- _Task goal_
Every record below should be transcribed exactly. Omit the images.
>> begin Records supplied
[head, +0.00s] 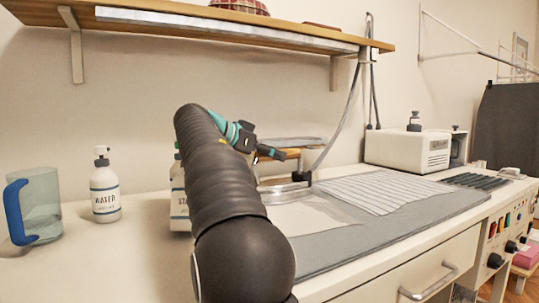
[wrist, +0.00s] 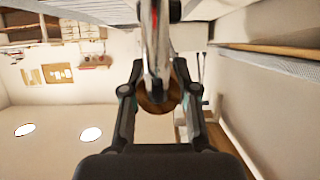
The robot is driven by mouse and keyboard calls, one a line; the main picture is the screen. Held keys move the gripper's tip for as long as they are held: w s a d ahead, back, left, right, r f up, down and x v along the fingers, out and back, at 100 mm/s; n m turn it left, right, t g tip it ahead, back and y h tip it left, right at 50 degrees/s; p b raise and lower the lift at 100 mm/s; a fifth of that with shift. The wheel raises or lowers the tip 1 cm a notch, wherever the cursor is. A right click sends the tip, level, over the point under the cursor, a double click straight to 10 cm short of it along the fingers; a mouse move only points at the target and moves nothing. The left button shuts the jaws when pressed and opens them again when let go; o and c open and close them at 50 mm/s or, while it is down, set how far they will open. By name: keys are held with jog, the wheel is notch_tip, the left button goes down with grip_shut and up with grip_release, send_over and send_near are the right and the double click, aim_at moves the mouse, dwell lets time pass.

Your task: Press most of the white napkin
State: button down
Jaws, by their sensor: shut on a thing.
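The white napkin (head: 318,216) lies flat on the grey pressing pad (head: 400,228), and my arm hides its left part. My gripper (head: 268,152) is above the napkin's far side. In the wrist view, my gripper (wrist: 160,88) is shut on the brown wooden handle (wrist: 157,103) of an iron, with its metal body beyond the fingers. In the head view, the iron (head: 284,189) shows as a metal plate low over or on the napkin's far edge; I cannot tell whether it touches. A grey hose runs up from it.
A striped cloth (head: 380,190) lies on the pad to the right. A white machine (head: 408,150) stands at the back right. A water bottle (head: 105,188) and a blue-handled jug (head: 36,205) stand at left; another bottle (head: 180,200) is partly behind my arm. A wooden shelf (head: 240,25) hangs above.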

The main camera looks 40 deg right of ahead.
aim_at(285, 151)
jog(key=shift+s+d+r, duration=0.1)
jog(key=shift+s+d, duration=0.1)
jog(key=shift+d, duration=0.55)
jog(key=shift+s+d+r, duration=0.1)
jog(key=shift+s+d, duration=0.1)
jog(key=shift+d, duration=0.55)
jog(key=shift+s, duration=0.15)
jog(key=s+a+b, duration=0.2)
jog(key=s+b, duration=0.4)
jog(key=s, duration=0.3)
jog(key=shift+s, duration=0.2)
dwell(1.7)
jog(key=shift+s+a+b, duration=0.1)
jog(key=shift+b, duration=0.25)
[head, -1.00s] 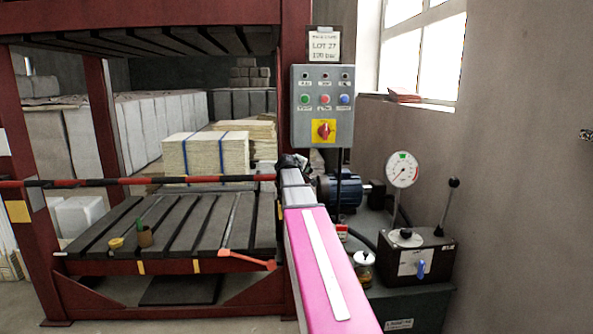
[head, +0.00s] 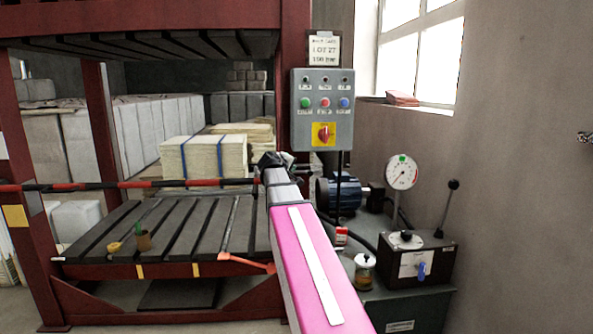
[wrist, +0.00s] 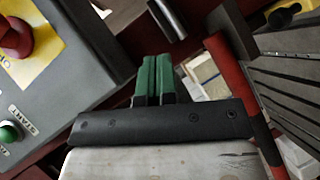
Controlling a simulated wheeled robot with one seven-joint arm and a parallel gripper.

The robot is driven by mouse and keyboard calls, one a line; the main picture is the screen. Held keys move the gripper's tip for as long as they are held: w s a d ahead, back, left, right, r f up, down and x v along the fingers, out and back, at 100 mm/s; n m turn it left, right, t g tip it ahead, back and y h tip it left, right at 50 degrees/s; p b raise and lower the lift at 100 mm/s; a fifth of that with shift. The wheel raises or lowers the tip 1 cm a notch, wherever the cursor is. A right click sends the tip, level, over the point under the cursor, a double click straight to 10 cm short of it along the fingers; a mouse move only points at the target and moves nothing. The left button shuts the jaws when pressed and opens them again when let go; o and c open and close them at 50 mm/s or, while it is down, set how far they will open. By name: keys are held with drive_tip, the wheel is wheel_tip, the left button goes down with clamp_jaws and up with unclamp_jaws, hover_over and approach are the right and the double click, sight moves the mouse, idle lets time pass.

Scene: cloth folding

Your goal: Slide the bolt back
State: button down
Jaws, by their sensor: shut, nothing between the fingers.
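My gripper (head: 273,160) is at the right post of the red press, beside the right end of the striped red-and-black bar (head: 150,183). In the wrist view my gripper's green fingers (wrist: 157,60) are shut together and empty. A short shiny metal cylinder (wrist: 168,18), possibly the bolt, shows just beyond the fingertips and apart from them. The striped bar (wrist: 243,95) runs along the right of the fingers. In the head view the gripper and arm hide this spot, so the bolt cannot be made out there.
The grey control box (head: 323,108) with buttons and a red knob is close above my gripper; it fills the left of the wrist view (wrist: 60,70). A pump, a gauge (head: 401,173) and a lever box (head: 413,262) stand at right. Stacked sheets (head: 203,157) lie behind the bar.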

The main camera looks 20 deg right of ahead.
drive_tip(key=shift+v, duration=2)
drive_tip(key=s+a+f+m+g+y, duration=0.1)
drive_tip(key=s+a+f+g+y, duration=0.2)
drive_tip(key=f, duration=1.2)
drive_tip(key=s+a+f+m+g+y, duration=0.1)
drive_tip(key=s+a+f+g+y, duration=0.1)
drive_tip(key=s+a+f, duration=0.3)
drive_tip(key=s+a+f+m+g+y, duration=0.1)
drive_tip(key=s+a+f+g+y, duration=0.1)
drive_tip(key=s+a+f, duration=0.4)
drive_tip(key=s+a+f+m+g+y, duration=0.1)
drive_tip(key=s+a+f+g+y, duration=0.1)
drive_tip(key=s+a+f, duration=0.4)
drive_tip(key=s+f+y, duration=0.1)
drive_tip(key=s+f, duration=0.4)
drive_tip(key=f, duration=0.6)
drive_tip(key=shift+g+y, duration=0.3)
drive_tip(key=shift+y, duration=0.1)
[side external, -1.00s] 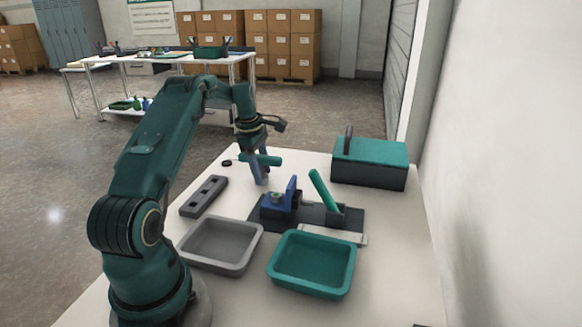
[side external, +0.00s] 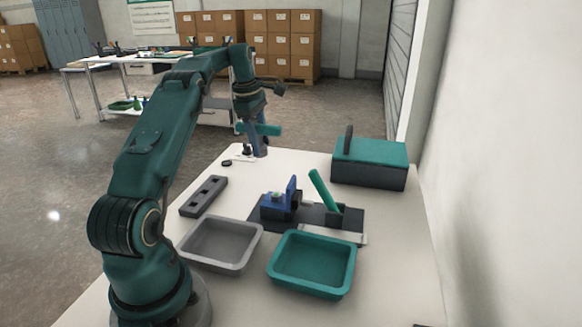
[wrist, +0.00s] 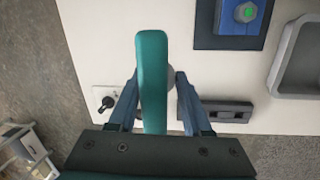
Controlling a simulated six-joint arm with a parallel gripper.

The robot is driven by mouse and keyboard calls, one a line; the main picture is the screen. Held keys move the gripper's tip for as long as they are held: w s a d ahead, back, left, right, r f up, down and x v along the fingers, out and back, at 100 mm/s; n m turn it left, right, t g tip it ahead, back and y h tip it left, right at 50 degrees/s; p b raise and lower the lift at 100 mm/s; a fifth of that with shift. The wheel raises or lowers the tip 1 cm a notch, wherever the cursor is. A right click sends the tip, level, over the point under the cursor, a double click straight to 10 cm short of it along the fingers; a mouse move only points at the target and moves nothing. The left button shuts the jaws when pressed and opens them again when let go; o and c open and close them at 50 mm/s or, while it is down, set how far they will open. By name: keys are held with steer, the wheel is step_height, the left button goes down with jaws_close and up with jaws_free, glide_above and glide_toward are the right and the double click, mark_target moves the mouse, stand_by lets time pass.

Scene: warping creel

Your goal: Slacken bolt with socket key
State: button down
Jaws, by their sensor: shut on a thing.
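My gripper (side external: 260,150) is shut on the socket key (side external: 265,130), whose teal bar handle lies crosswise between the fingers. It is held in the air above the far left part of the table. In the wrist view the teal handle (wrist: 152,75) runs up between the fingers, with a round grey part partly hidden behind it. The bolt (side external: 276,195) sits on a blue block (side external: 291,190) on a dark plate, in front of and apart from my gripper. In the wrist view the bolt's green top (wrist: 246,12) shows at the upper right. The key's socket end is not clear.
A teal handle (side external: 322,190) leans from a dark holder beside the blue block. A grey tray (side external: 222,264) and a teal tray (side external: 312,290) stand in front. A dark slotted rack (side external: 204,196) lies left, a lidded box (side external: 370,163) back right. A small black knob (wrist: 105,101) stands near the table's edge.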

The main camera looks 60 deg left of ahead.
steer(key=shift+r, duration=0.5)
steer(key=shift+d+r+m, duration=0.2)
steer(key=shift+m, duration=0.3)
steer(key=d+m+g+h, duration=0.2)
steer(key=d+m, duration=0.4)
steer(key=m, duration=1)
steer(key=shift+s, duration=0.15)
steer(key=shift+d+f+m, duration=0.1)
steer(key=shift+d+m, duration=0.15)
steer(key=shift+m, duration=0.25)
>> end Records supplied
- _Problem solution_
[head, +0.00s] 
[wrist, +0.00s] 
The robot is driven by mouse and keyboard calls, one a line; the main picture is the screen. Held keys move the gripper's tip for as long as they are held: w s a d ahead, back, left, right, r f up, down and x v along the fingers, out and back, at 100 mm/s; n m turn it left, right, t g tip it ahead, back and y h tip it left, right at 50 degrees/s; p b raise and lower the lift at 100 mm/s; a fifth of that with shift. The wheel raises or lowers the tip 1 cm a notch, wherever the cursor is. A right click sends the tip, level, over the point under the cursor, a double click straight to 10 cm short of it along the fingers; a mouse move only points at the target and moves nothing. The left button shuts the jaws when pressed and opens them again when let go; o and c open and close them at 50 mm/s or, while it is down, set how far they will open. By name: keys are held with jog, the wheel is notch_tip, the left button goes down with grip_shut and up with grip_release, send_over and send_near are the right and the double click, aim_at moves the mouse, dwell lets time pass.

Your task: Press most of the white napkin
State: button down
Jaws, by their sensor: shut on a thing.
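The white napkin (head: 318,216) lies flat on the grey pressing pad (head: 400,228), and my arm hides its left part. My gripper (head: 268,152) is above the napkin's far side. In the wrist view, my gripper (wrist: 160,88) is shut on the brown wooden handle (wrist: 157,103) of an iron, with its metal body beyond the fingers. In the head view, the iron (head: 284,189) shows as a metal plate low over or on the napkin's far edge; I cannot tell whether it touches. A grey hose runs up from it.
A striped cloth (head: 380,190) lies on the pad to the right. A white machine (head: 408,150) stands at the back right. A water bottle (head: 105,188) and a blue-handled jug (head: 36,205) stand at left; another bottle (head: 180,200) is partly behind my arm. A wooden shelf (head: 240,25) hangs above.

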The main camera looks 40 deg right of ahead.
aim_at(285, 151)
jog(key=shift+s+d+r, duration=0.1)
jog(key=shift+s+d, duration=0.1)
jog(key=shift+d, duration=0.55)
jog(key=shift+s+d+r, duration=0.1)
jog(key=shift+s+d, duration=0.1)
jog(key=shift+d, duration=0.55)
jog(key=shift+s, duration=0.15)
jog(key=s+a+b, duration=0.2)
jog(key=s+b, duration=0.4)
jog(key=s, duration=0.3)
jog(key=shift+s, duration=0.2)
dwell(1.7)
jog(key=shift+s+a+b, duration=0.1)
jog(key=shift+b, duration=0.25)
[head, -1.00s] 
[head, +0.00s] 
[wrist, +0.00s] 
Controlling a simulated wheeled robot with one seven-joint arm and a parallel gripper.

The robot is driven by mouse and keyboard calls, one a line; the main picture is the screen. Held keys move the gripper's tip for as long as they are held: w s a d ahead, back, left, right, r f up, down and x v along the fingers, out and back, at 100 mm/s; n m turn it left, right, t g tip it ahead, back and y h tip it left, right at 50 degrees/s; p b raise and lower the lift at 100 mm/s; a fifth of that with shift. The wheel raises or lowers the tip 1 cm a notch, wherever the cursor is. A right click sends the tip, level, over the point under the cursor, a double click straight to 10 cm short of it along the fingers; a mouse move only points at the target and moves nothing. The left button shuts the jaws when pressed and opens them again when let go; o and c open and close them at 50 mm/s or, while it is down, set how far they will open. By name: keys are held with drive_tip, the wheel is wheel_tip, the left button goes down with clamp_jaws and up with unclamp_jaws, hover_over and approach are the right and the double click, sight moves the mouse, idle lets time pass.

Scene: cloth folding

Your goal: Slide the bolt back
State: button down
Jaws, by their sensor: shut, nothing between the fingers.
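My gripper (head: 273,160) is at the right post of the red press, beside the right end of the striped red-and-black bar (head: 150,183). In the wrist view my gripper's green fingers (wrist: 157,60) are shut together and empty. A short shiny metal cylinder (wrist: 168,18), possibly the bolt, shows just beyond the fingertips and apart from them. The striped bar (wrist: 243,95) runs along the right of the fingers. In the head view the gripper and arm hide this spot, so the bolt cannot be made out there.
The grey control box (head: 323,108) with buttons and a red knob is close above my gripper; it fills the left of the wrist view (wrist: 60,70). A pump, a gauge (head: 401,173) and a lever box (head: 413,262) stand at right. Stacked sheets (head: 203,157) lie behind the bar.

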The main camera looks 20 deg right of ahead.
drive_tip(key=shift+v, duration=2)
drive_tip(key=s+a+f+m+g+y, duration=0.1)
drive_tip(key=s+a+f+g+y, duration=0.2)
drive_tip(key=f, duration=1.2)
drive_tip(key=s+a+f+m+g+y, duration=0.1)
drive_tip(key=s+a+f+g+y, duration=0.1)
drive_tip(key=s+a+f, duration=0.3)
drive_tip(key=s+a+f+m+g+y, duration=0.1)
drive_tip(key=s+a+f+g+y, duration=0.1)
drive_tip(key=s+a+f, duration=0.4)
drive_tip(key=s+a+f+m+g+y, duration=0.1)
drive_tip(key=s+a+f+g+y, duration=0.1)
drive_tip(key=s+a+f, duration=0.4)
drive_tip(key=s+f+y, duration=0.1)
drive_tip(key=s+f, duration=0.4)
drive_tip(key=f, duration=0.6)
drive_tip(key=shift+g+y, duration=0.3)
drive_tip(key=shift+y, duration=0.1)
[side external, -1.00s] 
[side external, +0.00s] 
[wrist, +0.00s] 
Controlling a simulated six-joint arm with a parallel gripper.

The robot is driven by mouse and keyboard calls, one a line; the main picture is the screen. Held keys move the gripper's tip for as long as they are held: w s a d ahead, back, left, right, r f up, down and x v along the fingers, out and back, at 100 mm/s; n m turn it left, right, t g tip it ahead, back and y h tip it left, right at 50 degrees/s; p b raise and lower the lift at 100 mm/s; a fifth of that with shift. The wheel raises or lowers the tip 1 cm a notch, wherever the cursor is. A right click sends the tip, level, over the point under the cursor, a double click straight to 10 cm short of it along the fingers; a mouse move only points at the target and moves nothing. The left button shuts the jaws when pressed and opens them again when let go; o and c open and close them at 50 mm/s or, while it is down, set how far they will open. By name: keys are held with steer, the wheel is step_height, the left button goes down with jaws_close and up with jaws_free, glide_above and glide_toward are the right and the double click, mark_target moves the mouse, stand_by lets time pass.

Scene: warping creel

Your goal: Slacken bolt with socket key
State: button down
Jaws, by their sensor: shut on a thing.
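My gripper (side external: 260,150) is shut on the socket key (side external: 265,130), whose teal bar handle lies crosswise between the fingers. It is held in the air above the far left part of the table. In the wrist view the teal handle (wrist: 152,75) runs up between the fingers, with a round grey part partly hidden behind it. The bolt (side external: 276,195) sits on a blue block (side external: 291,190) on a dark plate, in front of and apart from my gripper. In the wrist view the bolt's green top (wrist: 246,12) shows at the upper right. The key's socket end is not clear.
A teal handle (side external: 322,190) leans from a dark holder beside the blue block. A grey tray (side external: 222,264) and a teal tray (side external: 312,290) stand in front. A dark slotted rack (side external: 204,196) lies left, a lidded box (side external: 370,163) back right. A small black knob (wrist: 105,101) stands near the table's edge.

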The main camera looks 60 deg left of ahead.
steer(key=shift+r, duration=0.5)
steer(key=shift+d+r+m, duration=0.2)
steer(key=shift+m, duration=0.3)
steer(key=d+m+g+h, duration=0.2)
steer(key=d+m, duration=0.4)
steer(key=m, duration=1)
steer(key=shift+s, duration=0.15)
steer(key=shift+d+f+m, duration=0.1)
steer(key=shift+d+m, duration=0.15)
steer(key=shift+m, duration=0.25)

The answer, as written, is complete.